Wridea - online idea management

http://wridea.com/

The basics

Wridea is “Idea management service and collection of brainstorming tools…a web service first to avoid ideas being forgotten, then to organize and improve those ideas by giving you the opportunity to share your ideas with friends and necessary tools to improve your ideas by yourself and individually.”

Wridea is relatively simple to use. The focus is on text, organised into categories which can then be arranged in a tree-like structure as well. Friends can be invited to view or participate in the idea generation and editing process. The basic interface looks like this:

Wridea example

The idea entry page in Wridea

What is intriguing

The visual display of a brainstorm of ideas, on a screen, can be a powerful cognitive aid for people who are stuck between the ‘start’ of a writing project and the ‘end’ of it. Too much focus on the finished product can prevent people from thinking through their ideas and then organising them. As soon as material is placed in digital form, it becomes malleable and moveable, thereby encouraging people to ‘work with’ their ideas before they move to a finished state.

Pedagogic Challenge

One challenge is to think about organising students to work together on idea generation. It could be that a site like Wridea, which makes open and explicit the idea generating process (and tags each entry to its creator), will aid individual students to work together, by enabling that collaboration to occur without the difficulty of organising co-present meetings. While obviously applicable to students studying fully online, Wridea is a good example also of the challenge to integrate these tools into more traditional campus-based learning encounters. Thus, students could conduct a group discussion all together in a classroom, then be tasked, prior to the next week’s class, of adding ideas to a Wridea site for that tutorial group and coming to the next discussion with a selected list of the ideas they think are most important. Thus digital creativity, via a site like Wridea, becomes integrated into classrooms, even though the technology is used (as it is most effectively designed for) outside of class and with individuals working alone. This sort of ‘networked individualism’, in which one works alone, but also in company, is the power of web 2.0: it is also a challenge for educators who think in terms of class = group; away from class = individual.

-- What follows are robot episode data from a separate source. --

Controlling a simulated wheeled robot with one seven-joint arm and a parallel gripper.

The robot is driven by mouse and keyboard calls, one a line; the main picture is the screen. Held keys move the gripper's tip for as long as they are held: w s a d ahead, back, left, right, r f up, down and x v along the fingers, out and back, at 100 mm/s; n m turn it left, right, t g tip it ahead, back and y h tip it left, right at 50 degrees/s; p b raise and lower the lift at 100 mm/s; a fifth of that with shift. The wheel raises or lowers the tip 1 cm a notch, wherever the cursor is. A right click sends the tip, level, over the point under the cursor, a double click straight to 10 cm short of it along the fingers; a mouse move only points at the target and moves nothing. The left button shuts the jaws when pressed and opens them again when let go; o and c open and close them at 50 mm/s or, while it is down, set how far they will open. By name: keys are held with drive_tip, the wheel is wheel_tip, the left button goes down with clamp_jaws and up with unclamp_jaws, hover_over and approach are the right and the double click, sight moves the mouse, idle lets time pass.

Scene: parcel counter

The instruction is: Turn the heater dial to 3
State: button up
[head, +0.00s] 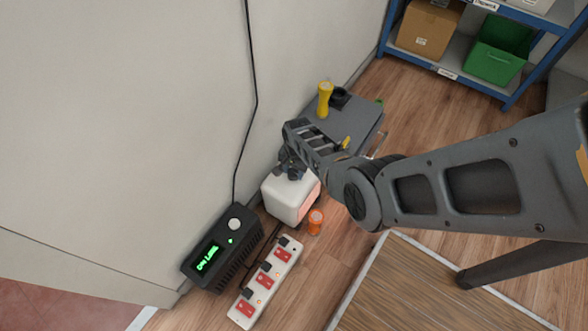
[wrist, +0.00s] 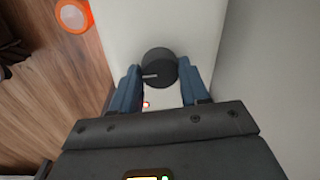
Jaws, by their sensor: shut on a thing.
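The white heater (head: 285,198) stands on the floor against the wall, with a reddish glow on its right side. Its top fills the middle of the wrist view (wrist: 125,30). The round dark heater dial (wrist: 158,66) sits on that top, with a pale pointer line towards the left in the wrist view. I cannot read any numbers around it. My gripper (wrist: 158,78) is shut on the dial, one blue finger on each side. In the head view my gripper (head: 290,168) is over the heater top and hides most of the dial. A small red light (wrist: 146,104) shows near the dial.
A black box with a green display (head: 208,257) and a power strip with red switches (head: 264,281) lie in front. An orange object (head: 315,220) stands beside the heater. Behind are a grey case (head: 365,115) and a yellow torch-like object (head: 325,98). A blue shelf (head: 480,91) is farther back.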

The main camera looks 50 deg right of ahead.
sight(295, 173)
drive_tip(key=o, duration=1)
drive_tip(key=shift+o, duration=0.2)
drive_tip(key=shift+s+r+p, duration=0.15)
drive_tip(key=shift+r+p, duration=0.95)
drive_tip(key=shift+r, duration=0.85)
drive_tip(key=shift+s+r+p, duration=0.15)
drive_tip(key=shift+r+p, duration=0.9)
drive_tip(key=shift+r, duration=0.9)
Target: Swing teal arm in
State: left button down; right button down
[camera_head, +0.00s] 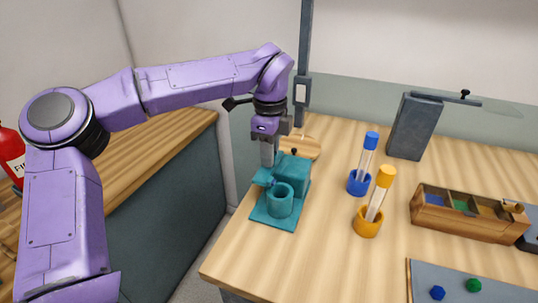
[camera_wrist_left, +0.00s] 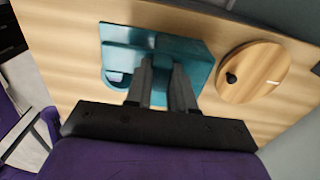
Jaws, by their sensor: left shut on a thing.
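The teal fixture (camera_head: 292,176) stands on its flat teal base plate (camera_head: 262,214) at the table's left side, with a round open teal cup (camera_head: 280,203) at its front. My left gripper (camera_head: 267,165) points down at the fixture's left rear. In the left wrist view my gripper's two fingers (camera_wrist_left: 163,88) are shut on the teal arm (camera_wrist_left: 163,68), with the teal fixture (camera_wrist_left: 197,53) around them. The fingers hide part of the arm, so its exact angle over the cup is unclear. My right gripper is not in view.
A round wooden disc (camera_head: 306,146) lies behind the fixture. A blue-capped tube (camera_head: 368,155) stands in a blue cup, and an orange-capped tube (camera_head: 380,194) in an orange cup. A grey block (camera_head: 413,128) and a wooden box (camera_head: 460,228) stand further right. The front left table is clear.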

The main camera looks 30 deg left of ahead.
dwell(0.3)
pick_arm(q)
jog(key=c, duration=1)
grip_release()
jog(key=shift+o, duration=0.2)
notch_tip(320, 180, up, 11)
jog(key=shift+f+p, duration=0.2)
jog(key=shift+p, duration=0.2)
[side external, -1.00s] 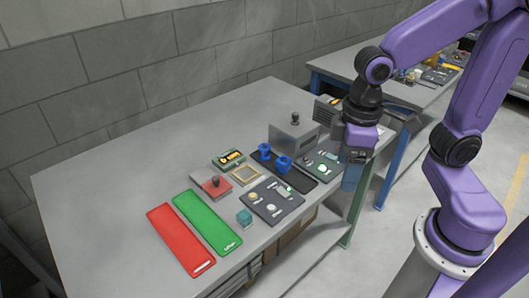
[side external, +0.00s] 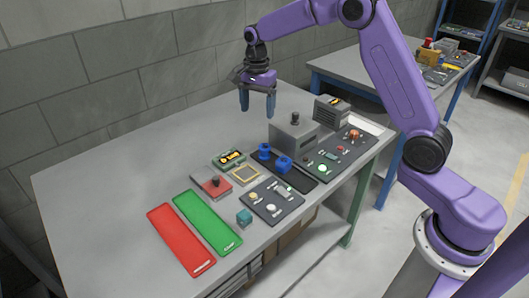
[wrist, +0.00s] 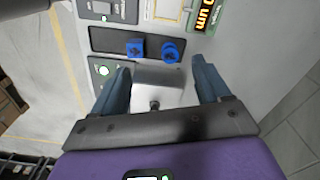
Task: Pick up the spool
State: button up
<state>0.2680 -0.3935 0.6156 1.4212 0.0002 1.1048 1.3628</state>
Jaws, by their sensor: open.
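Two blue parts stand on a black tray (side external: 302,181) on the table. The farther one (side external: 264,151) looks like a round spool with a hole in the wrist view (wrist: 171,50). The nearer one (side external: 284,164) looks squarer in the wrist view (wrist: 135,48). My gripper (side external: 257,107) is open and empty, pointing down above the far part of the table, behind the blue parts. In the wrist view its two fingers (wrist: 162,72) stand apart, and the blue parts lie beyond the tips.
A grey box with a dark knob (side external: 291,137) stands right of the blue parts and appears between my fingers in the wrist view. Control panels (side external: 270,201), a yellow-framed plate (side external: 243,174) and red (side external: 180,240) and green (side external: 207,222) mats lie nearby. The table's far left is clear.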

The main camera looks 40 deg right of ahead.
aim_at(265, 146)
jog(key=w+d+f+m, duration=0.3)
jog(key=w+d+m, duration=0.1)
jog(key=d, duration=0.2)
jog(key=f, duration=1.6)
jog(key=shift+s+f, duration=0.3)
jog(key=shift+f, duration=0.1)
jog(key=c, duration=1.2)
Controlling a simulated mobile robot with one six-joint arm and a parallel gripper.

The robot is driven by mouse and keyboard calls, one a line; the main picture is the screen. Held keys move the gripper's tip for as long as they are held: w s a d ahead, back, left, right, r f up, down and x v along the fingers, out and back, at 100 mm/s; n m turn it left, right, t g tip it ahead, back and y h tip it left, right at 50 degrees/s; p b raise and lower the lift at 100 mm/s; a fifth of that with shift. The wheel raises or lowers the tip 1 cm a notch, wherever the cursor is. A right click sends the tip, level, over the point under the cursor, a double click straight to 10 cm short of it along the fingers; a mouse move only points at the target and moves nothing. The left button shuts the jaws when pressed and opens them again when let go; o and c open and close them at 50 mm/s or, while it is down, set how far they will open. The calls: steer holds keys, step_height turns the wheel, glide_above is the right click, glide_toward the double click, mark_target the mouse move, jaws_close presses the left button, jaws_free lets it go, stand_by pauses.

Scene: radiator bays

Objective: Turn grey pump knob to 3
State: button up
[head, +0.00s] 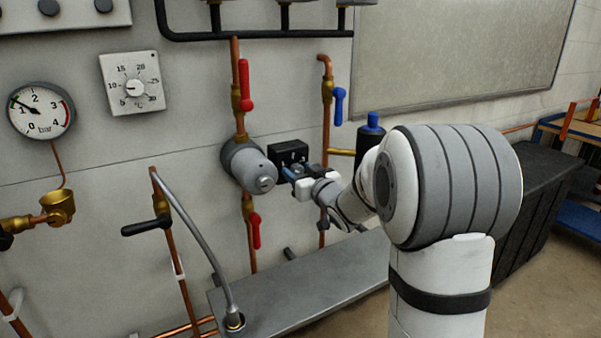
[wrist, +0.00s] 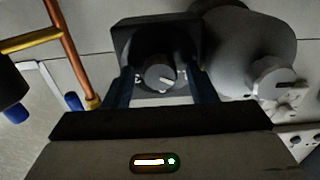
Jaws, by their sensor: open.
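The grey pump (head: 250,167) sits on the copper pipe, with a black control box (head: 288,150) to its right. In the wrist view, the box (wrist: 135,32) is ahead, and the pump (wrist: 240,45) is at right. The small round grey knob (wrist: 160,76) has a white pointer line toward the lower right of the wrist picture. White scale marks show beside it, but I cannot read the numbers. My gripper (wrist: 160,88) is open. Its two blue fingers stand on either side of the knob, with visible gaps. In the head view my gripper (head: 300,173) is at the box's lower front.
Red valve levers (head: 246,85) are above and below the pump. A blue lever (head: 339,105) and a blue-topped black cylinder (head: 371,140) are to the right. A grey bench (head: 300,290) lies below. A gauge (head: 40,110) and a thermostat dial (head: 132,82) are at left.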

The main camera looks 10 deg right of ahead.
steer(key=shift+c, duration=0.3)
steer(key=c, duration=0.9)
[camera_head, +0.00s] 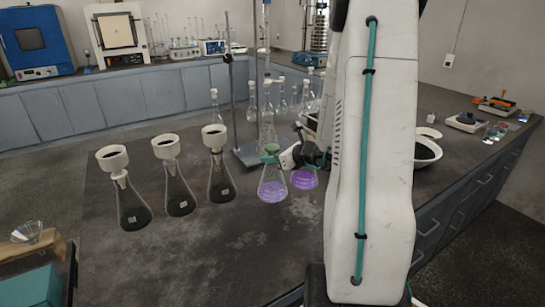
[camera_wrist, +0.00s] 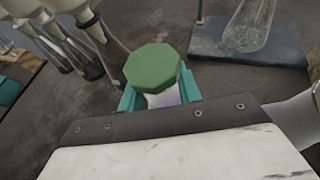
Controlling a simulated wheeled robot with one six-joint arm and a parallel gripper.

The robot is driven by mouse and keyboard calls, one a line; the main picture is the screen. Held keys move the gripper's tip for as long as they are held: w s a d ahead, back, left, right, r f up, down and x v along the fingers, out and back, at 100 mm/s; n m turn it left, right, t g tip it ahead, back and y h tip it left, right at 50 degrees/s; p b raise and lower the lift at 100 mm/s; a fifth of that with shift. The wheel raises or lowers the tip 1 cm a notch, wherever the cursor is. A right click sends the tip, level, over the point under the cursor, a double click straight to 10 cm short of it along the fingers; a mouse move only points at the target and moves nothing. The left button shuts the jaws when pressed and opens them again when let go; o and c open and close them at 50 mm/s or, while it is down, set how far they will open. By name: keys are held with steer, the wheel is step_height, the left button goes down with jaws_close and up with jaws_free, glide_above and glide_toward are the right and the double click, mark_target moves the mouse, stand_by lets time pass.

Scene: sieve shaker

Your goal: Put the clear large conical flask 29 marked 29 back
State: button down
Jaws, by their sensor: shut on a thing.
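A clear conical flask (camera_head: 271,190) with purple contents and a green stopper stands upright at my gripper (camera_head: 272,151). In the wrist view the green stopper (camera_wrist: 153,67) sits between the teal fingers of my gripper (camera_wrist: 158,97), which are shut on the neck just below it. The flask's body is mostly hidden there. No number is readable on it. I cannot tell whether its base touches the bench. A second flask with purple contents (camera_head: 304,179) is just right of it, partly hidden by my gripper.
Several dark-filled flasks with white funnels (camera_head: 180,203) stand to the left on the dark bench (camera_head: 210,260). A retort stand base (camera_head: 250,154) and clear glassware (camera_head: 267,125) are behind. A white bowl (camera_head: 427,152) is right of my arm. The front bench is clear.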

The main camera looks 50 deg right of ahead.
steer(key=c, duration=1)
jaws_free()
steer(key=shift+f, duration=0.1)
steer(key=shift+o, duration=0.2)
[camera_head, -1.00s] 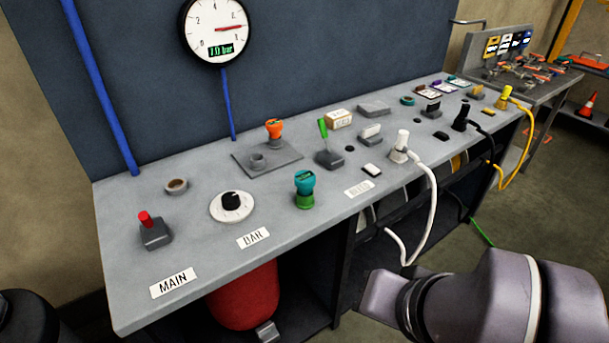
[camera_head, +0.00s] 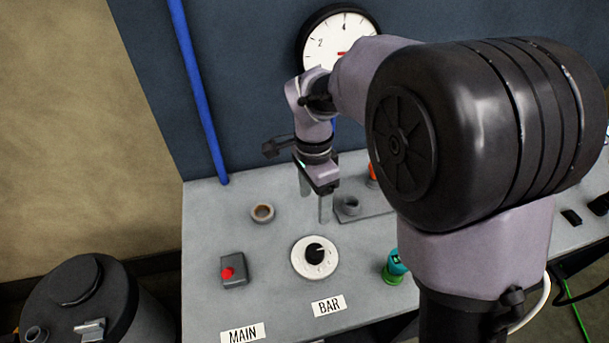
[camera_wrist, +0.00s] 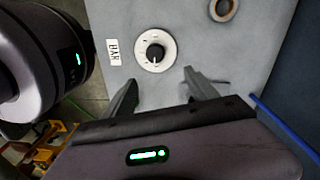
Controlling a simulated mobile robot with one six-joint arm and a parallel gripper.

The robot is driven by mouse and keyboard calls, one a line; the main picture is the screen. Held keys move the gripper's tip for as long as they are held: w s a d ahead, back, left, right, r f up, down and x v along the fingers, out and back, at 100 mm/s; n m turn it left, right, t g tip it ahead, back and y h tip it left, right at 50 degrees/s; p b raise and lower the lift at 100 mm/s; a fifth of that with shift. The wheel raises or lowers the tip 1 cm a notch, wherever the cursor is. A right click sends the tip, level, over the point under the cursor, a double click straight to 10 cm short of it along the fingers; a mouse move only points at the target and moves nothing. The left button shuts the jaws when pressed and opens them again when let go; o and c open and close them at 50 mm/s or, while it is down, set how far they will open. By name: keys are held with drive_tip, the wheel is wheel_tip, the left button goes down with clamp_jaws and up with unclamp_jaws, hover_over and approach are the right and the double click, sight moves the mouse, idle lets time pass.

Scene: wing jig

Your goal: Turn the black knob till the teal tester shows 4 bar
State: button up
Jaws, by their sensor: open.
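The black knob (camera_head: 315,252) sits on a round white dial plate (camera_head: 301,262) on the bench, behind the BAR label. Its white pointer line shows. The knob also appears in the wrist view (camera_wrist: 154,53), just beyond the fingertips. My gripper (camera_head: 315,206) is open and empty, above the bench and a little behind the knob, not touching it. Both fingers show apart in the wrist view (camera_wrist: 160,77). The teal tester (camera_head: 396,260) stands on a green base right of the knob; its reading is too small to read. The wall gauge (camera_head: 318,40) is partly hidden by my arm.
A red-tipped switch (camera_head: 228,272) stands left of the knob, behind the MAIN label (camera_head: 243,333). A small ring (camera_head: 262,213) lies behind it. A grey plate with a socket (camera_head: 349,206) and an orange-topped part (camera_head: 373,175) are right of my gripper. My arm hides the right side.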

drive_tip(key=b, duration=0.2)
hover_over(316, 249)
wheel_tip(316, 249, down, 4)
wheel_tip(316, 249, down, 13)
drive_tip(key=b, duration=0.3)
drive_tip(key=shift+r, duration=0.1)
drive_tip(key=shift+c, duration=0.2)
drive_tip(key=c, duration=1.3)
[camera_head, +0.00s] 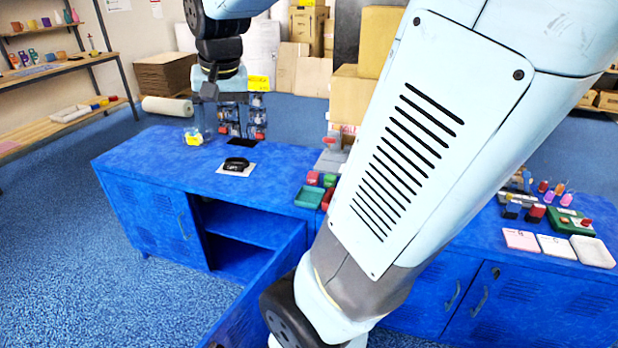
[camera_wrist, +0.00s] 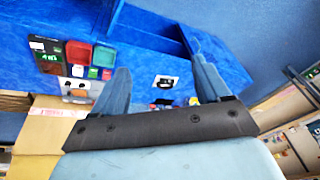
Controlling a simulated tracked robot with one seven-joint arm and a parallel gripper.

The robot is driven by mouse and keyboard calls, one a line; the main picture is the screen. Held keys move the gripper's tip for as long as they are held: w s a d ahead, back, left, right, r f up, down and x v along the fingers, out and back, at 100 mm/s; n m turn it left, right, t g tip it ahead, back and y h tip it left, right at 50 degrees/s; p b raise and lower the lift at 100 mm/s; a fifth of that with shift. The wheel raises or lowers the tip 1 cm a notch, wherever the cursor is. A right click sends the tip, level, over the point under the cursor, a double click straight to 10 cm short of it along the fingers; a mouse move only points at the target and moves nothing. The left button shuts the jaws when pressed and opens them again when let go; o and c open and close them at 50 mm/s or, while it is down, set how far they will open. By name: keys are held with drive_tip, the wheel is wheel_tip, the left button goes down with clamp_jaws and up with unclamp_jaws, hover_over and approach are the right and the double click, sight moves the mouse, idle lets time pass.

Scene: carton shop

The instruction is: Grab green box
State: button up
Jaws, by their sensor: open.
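A small green box (camera_head: 329,180) stands on the blue cabinet top, left of my arm in the head view. It also shows in the wrist view (camera_wrist: 93,72), beside a small red box (camera_wrist: 77,71). A larger open green tray (camera_head: 310,197) is in front of it, and shows in the wrist view (camera_wrist: 103,56) next to a red tray (camera_wrist: 78,52). My gripper (camera_head: 217,120) is open and empty above the back of the cabinet top, left of these boxes and apart from them. In the wrist view its fingers (camera_wrist: 165,88) are spread wide, with the boxes left of them.
A black ring-like item (camera_head: 236,164) lies on a white card near my gripper. A yellow item (camera_head: 194,138) sits at the cabinet's back left. A cabinet door (camera_head: 262,295) stands open in front. Several small goods and pads (camera_head: 522,240) lie right of my arm.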

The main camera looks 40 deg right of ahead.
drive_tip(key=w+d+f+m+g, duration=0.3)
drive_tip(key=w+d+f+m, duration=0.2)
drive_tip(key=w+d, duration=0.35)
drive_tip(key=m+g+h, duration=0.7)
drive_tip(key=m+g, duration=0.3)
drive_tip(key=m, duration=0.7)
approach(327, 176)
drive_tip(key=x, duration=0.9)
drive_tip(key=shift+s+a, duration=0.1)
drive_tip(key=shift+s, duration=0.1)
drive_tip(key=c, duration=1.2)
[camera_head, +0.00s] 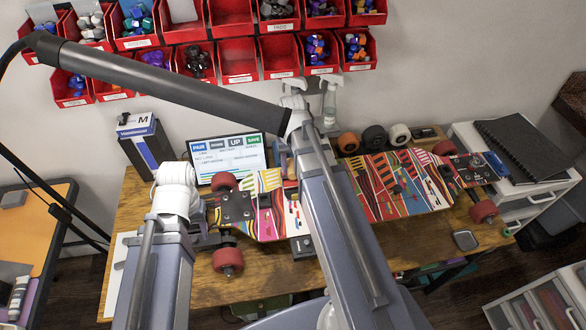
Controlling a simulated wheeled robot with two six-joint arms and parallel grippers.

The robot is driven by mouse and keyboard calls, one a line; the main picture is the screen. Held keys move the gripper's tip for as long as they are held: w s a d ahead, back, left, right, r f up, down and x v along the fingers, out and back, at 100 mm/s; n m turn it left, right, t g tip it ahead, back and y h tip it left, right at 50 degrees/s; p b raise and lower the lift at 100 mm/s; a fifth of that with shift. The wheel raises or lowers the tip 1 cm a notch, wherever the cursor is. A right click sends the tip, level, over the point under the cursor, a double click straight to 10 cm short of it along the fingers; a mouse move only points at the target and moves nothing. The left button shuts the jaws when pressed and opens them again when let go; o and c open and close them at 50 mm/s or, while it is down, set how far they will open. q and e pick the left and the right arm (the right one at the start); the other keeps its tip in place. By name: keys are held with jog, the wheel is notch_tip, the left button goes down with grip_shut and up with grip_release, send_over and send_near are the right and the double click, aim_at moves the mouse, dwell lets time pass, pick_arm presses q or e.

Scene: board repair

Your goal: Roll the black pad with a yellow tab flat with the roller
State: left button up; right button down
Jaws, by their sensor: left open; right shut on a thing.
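The skateboard deck (385,190) lies across the bench with a colourful striped face up. A dark baseplate (237,207) with bolts sits at its left end. I cannot clearly pick out the black pad with a yellow tab; a small dark patch (264,201) on the deck's left part is too small to identify. The roller is not recognisable. My left gripper (208,222) shows partly as grey parts beside the deck's left end, open. My right arm crosses over the middle of the deck, hiding part of it. My right gripper is hidden behind that arm.
Red wheels (227,257) stick out at the deck's ends. A screen (228,157), a blue-and-white box (140,140) and spare wheels (374,137) stand along the back. A small grey tin (465,240) lies at the front right. Red bins (238,60) hang on the wall.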

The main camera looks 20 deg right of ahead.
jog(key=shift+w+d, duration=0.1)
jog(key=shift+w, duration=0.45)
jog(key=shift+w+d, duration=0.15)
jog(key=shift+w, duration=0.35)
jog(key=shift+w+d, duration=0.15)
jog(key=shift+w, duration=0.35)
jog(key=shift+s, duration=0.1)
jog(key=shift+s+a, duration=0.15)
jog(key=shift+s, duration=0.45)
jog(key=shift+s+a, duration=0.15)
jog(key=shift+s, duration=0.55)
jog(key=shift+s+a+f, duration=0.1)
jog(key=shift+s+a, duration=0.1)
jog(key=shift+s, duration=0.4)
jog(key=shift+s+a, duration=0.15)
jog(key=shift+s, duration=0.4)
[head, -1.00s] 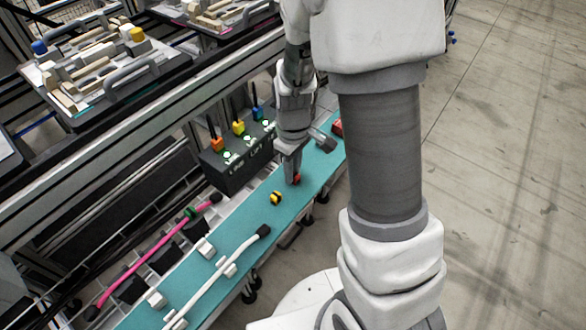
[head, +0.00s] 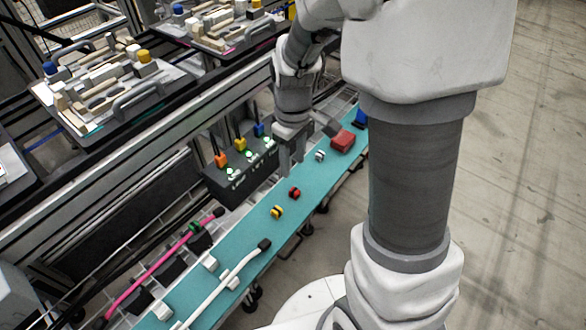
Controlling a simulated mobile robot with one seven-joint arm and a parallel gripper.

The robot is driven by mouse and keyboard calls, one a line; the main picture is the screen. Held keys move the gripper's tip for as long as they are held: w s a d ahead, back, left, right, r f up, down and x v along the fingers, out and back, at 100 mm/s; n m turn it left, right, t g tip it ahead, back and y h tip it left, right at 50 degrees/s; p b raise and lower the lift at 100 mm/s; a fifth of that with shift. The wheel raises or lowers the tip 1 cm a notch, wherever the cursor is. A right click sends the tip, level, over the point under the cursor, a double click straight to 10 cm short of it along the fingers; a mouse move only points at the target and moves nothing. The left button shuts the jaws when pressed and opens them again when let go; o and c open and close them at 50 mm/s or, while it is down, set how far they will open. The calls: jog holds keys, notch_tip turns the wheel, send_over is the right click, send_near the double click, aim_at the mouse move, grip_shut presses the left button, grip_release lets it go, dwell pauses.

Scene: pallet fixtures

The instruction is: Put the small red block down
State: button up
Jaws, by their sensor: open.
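The small red block (head: 294,193) has dark parts and rests on the teal strip (head: 222,241), just right of and beyond a yellow-and-black block. My gripper (head: 290,168) points down, open and empty, beyond the red block and apart from it. Its fingers are small in the picture, and their exact height above the strip is hard to tell.
On the strip lie the yellow-and-black block (head: 277,212), a white-and-black piece (head: 320,156), a larger red block (head: 343,141) and a white cable (head: 225,284). A dark box (head: 240,173) with coloured plugs stands left. A pink cable (head: 160,264) runs beside the strip.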

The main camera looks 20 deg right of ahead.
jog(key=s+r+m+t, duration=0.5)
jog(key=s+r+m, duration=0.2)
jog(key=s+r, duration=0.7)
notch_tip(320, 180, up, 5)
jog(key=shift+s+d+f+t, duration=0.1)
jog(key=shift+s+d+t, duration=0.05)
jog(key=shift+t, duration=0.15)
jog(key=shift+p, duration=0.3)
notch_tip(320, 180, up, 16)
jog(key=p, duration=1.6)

Why this tool is not ‘top 10′

Wridea is relatively limited in its brainstorming tools. Only one exists, at the moment at least, which involves a ‘rain’ of words and categories down the screen which could help a user to review and reflect on the work they have done. The lack of export features, as well as the text-only limitation, also make it less than fully usable. However, it is simple and straightforward and, therefore, has a very low cognitive load to start using it. The colour-coded categories can also assist in using another kind of ‘cue’ for idea organisation, though this feature does not appear to work as well as it might. Ultimately, Wridea is still work in progress… for that reason, and because of the lack of export, it does not fully meet the needs for effective creative knowledge networking.

Alternatives

The unexplored tool, Wikicards, could well be a much better one, though its focus is on systematic categorisation rather than the more free-form exploration of ideas found in Wridea. Dabbleboard is a visual idea generator – an online whiteboard.